Wednesday, May 13, 2009

One Man And One Woman

The desire of some to define marriage as a relationship between "one man and one woman" is problematic for all sorts of reasons. On a concrete level, even in states that prohibit same-sex marriage, policing the boundaries of such a rule is all but impossible in a world where gender and sexual identity are so fluid. 

Once one accepts that gender and sexual identity aren't binary categories, the whole "one man and one woman" marriage regime is revealed as fiction. As this male to female transsexual writes on the Times op-ed page
Deirdre Finney and I were wed in 1988 at the National Cathedral in Washington. In 2000, I started the long and complex process of changing from male to female. Deedie stood by me, deciding that her life was better with me than without me.... I’ve been legally female since 2002, although the definition of what makes someone “legally” male or female is part of what makes this issue so unwieldy. How do we define legal gender? By chromosomes? By genitalia? By spirit? By whether one asks directions when lost?... Gender involves a lot of gray area. And efforts to legislate a binary truth upon the wide spectrum of gender have proven only how elusive sexual identity can be....

A 1999 ruling in San Antonio, in Littleton v. Prange, determined that marriage could be only between people with different chromosomes. The result, of course, was that lesbian couples in that jurisdiction were then allowed to wed as long as one member of the couple had a Y chromosome, which is the case with both transgendered male-to-females and people born with conditions like androgen insensitivity syndrome. This ruling made Texas, paradoxically, one of the first states in which gay marriage was legal.

A lawyer for the transgendered plaintiff in the Littleton case noted the absurdity of the country’s gender laws as they pertain to marriage: “Taking this situation to its logical conclusion, Mrs. Littleton, while in San Antonio, Tex., is a male and has a void marriage; as she travels to Houston, Tex., and enters federal property, she is female and a widow; upon traveling to Kentucky she is female and a widow; but, upon entering Ohio, she is once again male and prohibited from marriage; entering Connecticut, she is again female and may marry; if her travel takes her north to Vermont, she is male and may marry a female; if instead she travels south to New Jersey, she may marry a male.”

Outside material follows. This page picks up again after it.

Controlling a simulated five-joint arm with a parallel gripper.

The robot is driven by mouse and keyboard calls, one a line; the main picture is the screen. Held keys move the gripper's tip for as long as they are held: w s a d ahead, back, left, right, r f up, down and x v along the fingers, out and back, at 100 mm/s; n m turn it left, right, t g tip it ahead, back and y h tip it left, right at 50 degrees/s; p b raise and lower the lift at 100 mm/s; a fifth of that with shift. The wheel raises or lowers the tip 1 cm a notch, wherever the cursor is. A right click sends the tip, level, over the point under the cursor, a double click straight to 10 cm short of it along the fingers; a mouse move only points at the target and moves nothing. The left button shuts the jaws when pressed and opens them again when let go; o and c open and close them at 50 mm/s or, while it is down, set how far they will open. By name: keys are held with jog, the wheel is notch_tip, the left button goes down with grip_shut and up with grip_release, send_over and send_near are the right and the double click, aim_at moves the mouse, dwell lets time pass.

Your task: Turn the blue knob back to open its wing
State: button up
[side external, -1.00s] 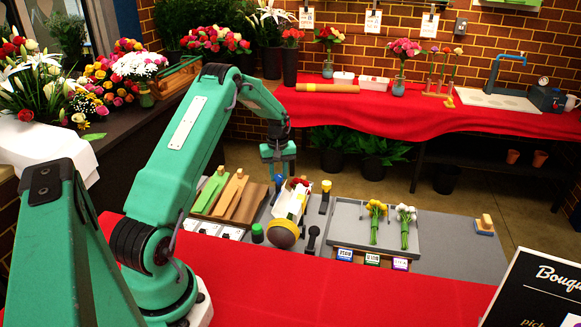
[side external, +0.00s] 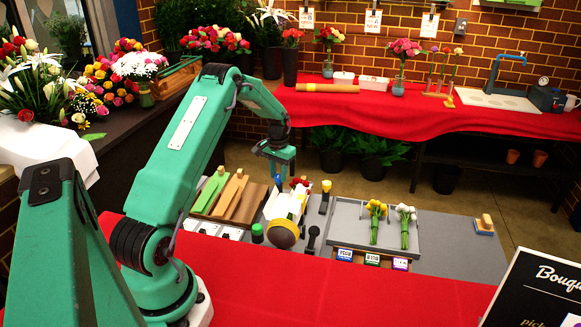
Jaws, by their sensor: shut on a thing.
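My gripper (side external: 278,176) is at the back of the white wrapping fixture in the middle of the table. Its jaws are shut on the blue knob (side external: 278,182), which is small and mostly hidden between the fingers. White wing panels (side external: 273,206) stand around red flowers (side external: 298,183) just below and right of my gripper. I cannot tell clearly how far the blue knob's wing is folded.
A yellow-topped post (side external: 326,186) stands right of the fixture, and a round olive-brown disc (side external: 283,235) in front. A grey tray (side external: 350,225) holds yellow and white bunches. Green and brown wooden pieces (side external: 230,197) lie left.

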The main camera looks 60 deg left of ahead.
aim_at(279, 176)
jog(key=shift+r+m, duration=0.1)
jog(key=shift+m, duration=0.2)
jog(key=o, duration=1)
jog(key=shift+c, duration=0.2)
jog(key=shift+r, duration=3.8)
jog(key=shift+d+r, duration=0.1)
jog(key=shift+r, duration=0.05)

Legal scholars can (and have) devoted themselves to the ultimately frustrating task of defining “male” and “female” as entities fixed and unmoving. A better use of their time, however, might be to focus on accepting the elusiveness of gender — and to celebrate it. 
The man/woman binary, just like the black/white binary of Jim Crow, is based on a fiction. Accepting it requires erasing certain people who don't fit into either category and/or who arguably fit into both. Highlighting the (admittedly exceptional) cases of people who fit into neither category helps to demonstrate that the system that places so much emphasis on those categories is not only not natural and unchangeable, but not even an accurate description of the world.